→ **What you will do**
Search the records for the word "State" and pick out every line that has it.

→ **Task material**
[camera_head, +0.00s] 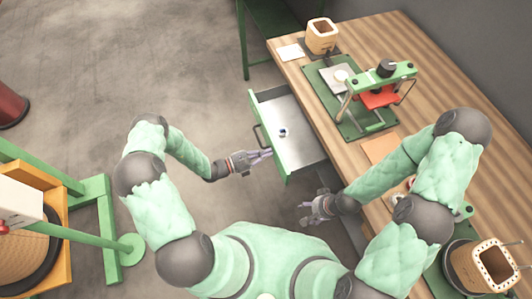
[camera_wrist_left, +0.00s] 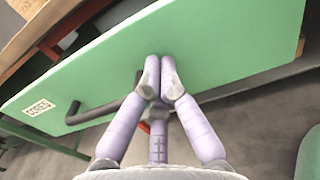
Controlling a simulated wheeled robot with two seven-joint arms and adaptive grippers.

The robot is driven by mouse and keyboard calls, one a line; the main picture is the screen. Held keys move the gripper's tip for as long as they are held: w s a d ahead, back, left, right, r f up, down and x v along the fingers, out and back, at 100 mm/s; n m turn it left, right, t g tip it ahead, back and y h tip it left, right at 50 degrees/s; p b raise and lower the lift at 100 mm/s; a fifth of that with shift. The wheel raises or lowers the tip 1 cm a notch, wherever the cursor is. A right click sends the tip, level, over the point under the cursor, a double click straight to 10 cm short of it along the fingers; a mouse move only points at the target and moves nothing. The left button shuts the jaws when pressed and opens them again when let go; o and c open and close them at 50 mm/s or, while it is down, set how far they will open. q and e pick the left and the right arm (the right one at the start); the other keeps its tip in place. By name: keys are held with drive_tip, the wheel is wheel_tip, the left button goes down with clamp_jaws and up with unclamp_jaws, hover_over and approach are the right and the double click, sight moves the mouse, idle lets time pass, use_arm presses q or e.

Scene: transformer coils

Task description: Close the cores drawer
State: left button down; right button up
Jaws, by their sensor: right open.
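The drawer (camera_head: 295,150) is pulled out from the wooden workbench, its pale tray showing a small dark-and-blue item inside. Its green front panel (camera_wrist_left: 215,50) fills much of the left wrist view, with a white label (camera_wrist_left: 39,107) and a dark bar handle (camera_wrist_left: 100,112). My left gripper (camera_head: 266,156) is at the outer face of the front, near its lower end in the head view. Its fingertips (camera_wrist_left: 161,72) are together with nothing between them, at or very near the panel and beside the handle; contact is unclear. My right gripper (camera_head: 306,209) is open and empty below the drawer in the head view.
The workbench (camera_head: 395,40) carries a green press with a red part (camera_head: 378,97), a coil former (camera_head: 321,36) and another former (camera_head: 494,265). A green stand with a large coil (camera_head: 25,225) is at the left. The floor left of the drawer is clear.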

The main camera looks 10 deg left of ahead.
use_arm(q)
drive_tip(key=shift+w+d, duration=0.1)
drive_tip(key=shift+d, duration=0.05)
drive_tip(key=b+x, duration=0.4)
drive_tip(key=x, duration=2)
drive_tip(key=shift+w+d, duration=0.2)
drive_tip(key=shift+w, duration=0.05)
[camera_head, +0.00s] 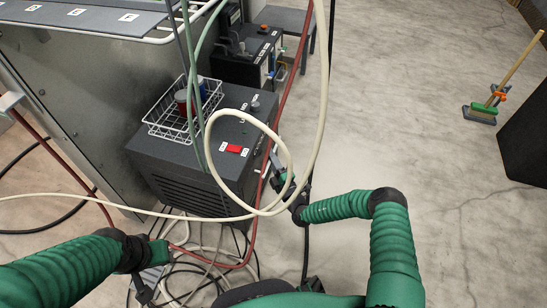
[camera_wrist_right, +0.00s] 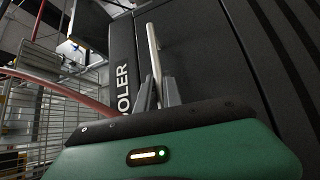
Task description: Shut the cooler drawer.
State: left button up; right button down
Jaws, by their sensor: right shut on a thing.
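The cooler (camera_head: 180,158) is a dark grey box left of centre in the head view, with a ribbed vent on its near side. Part of its lettering shows on a dark panel (camera_wrist_right: 122,75) in the right wrist view. My right gripper (camera_head: 279,168) is at the cooler's right side. In the wrist view its fingers (camera_wrist_right: 158,95) are shut on a pale bar handle (camera_wrist_right: 153,50) beside dark panels. Hoses partly cover this side, and I cannot tell how far the drawer stands out. My left gripper (camera_head: 152,272) is low at the left, away from the cooler; its opening is unclear.
Cables clutter the floor below. The floor (camera_head: 400,110) at right is open, with a broom (camera_head: 515,72) farther off.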

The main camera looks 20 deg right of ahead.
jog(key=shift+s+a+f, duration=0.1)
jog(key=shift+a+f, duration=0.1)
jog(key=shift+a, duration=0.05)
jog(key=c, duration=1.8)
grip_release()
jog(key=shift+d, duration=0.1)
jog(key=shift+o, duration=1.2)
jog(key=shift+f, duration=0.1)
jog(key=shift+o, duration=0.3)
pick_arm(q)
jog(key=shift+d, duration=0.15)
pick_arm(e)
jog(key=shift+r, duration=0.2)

→ **Task response**
State: left button down; right button up
State: left button up; right button down

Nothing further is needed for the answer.